Container Gardening in Arizona May Update

These flowers finally got a new home! I’ve had these for well over a year and they’ve been in the same pot this entire time. Well, Jonathan picked out this pot for me the other day when he went shopping without me. It’s perfect! The colors compliment each other nicely. And he knows how much I like purple! I was shocked how root bound these poor plants were, and yet they continued to bloom and grow. Except for those blue ones on the left, they were having a hard time. I bet they’ll be happy again with room for their feet.

My garden starts are growing like crazy! I have to water 3 and even 4 times a day but so far I’ve only fried ☀️ a handful of starts. ? We are still working away at building our raised garden bed along with shade solutions. My starts are getting impatient though so I ordered some 6 inch pots and have been transplanting a few each evening after sundown.

I have all of these sitting under the awning of our camper to protect them from the mid day sunshine. They get sun in the morning and again right around dinner time. The sun around here has surprising intensity even at those times but so far, the plants are handling it fine. I make sure to do all of my transplanting in the evening so that they can acclimate to their new home overnight before dealing with another hot day.

I went around and took some updated photos of several of my plants so I’ll share those here too. I’m slowly learning how much sun and shade and water each plant likes and adjusting accordingly. These plants seem a bit fussy to me and require lots of mothering! ??‍??

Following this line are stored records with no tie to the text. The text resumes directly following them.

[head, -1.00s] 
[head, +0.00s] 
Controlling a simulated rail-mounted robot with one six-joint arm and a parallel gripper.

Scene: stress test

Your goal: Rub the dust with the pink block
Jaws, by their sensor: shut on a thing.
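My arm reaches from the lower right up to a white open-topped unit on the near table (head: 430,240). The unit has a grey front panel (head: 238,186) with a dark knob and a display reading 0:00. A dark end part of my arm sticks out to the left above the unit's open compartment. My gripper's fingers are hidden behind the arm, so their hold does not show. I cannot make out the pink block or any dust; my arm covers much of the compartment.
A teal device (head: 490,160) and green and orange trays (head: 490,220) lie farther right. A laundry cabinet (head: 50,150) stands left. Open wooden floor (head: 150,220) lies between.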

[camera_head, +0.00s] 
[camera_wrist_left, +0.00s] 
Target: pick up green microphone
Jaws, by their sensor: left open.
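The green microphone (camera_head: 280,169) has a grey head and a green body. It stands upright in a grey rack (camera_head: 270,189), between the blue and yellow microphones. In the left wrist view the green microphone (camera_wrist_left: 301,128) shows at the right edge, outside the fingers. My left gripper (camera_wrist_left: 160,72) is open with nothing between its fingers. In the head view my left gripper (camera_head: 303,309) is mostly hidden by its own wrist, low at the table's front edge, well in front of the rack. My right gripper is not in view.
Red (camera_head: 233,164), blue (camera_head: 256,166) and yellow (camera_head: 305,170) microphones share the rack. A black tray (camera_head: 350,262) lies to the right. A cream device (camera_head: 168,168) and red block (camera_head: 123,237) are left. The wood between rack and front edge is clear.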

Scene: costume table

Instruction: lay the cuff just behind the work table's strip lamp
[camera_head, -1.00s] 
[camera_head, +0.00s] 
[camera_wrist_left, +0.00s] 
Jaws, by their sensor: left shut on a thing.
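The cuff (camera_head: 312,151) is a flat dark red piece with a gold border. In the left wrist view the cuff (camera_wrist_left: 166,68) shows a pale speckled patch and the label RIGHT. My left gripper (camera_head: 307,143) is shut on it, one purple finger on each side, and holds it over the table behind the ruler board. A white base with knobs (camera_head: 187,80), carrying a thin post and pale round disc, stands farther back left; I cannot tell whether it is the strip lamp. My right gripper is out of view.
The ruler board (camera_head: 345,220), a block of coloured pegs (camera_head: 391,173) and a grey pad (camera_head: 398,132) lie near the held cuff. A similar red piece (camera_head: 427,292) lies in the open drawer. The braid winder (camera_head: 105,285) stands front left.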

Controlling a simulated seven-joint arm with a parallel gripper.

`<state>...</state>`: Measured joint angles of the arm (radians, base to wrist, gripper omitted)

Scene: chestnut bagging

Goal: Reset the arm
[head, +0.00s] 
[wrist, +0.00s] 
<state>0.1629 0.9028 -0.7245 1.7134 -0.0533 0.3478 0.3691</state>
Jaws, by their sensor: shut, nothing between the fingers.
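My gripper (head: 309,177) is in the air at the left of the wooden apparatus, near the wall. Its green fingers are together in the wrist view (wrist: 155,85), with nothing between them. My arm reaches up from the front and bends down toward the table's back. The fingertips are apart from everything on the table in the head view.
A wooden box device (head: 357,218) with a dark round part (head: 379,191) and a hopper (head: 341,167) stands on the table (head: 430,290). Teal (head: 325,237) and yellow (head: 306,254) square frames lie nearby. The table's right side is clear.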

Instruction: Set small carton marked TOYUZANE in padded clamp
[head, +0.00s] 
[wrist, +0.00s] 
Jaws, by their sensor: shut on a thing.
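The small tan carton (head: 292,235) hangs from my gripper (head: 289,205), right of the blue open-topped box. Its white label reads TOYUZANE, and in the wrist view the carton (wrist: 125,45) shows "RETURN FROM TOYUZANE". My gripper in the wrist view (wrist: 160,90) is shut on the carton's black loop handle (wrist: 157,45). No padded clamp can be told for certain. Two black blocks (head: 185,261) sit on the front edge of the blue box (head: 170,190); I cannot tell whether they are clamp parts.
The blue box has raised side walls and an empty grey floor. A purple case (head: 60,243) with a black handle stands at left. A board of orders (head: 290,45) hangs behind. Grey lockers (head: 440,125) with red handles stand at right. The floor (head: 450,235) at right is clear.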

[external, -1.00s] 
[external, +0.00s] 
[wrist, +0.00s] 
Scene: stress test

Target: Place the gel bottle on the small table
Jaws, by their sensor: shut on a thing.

New Pots to Make New Homes for Growing Plants

My Oregano desperately needed a new pot. It kept wilting down in the ever increasing heat so I trimmed it way back

Now I could really see that it also needed a bigger pot so I decided to grab one when we went to visit the Yuma Nursery, something I’d been looking forward to for over a week. Jonathan went there without me one day and told me all about it so I wanted to go too. We were just waiting for a day that worked for both of us.

I like it when Jonathan goes to the store with me because I have a really hard time making the decision to purchase something. I may know I like it/want it/need it, but I have a hard time swallowing those price tags! When he’s there to say it’s okay, I feel better about my purchases.

Anyway, the day came and we went to the nursery supply store. It was so fun! Plants, trees, shrubs, tropicals…everything you could dream of. They had every plant I’ve seen in neighbors yards that I took note I’d like to have in my yard. If I bought them all, it would cost a fortune. ? It’s okay, we can build up to it slowly, one plant at a time.

On this trip, I was on a mission to buy pots. I’ve found lots of wonderful terra cotta pots at the 99 Cent Only store, but I wanted simple nursery style pots for transplanting all my starts. Here is some of the cuteness I brought home from the 99 cent store.

While the nursery had all the plants one could dream of, they were only selling decorative pots. Glazed or plain terra cotta. I knew I could use these too, but like I said, I have a really hard time with those price tags. Jonathan reminded me of the cost of materials it took for him to build me these planters (pictured below) and then I felt better about it.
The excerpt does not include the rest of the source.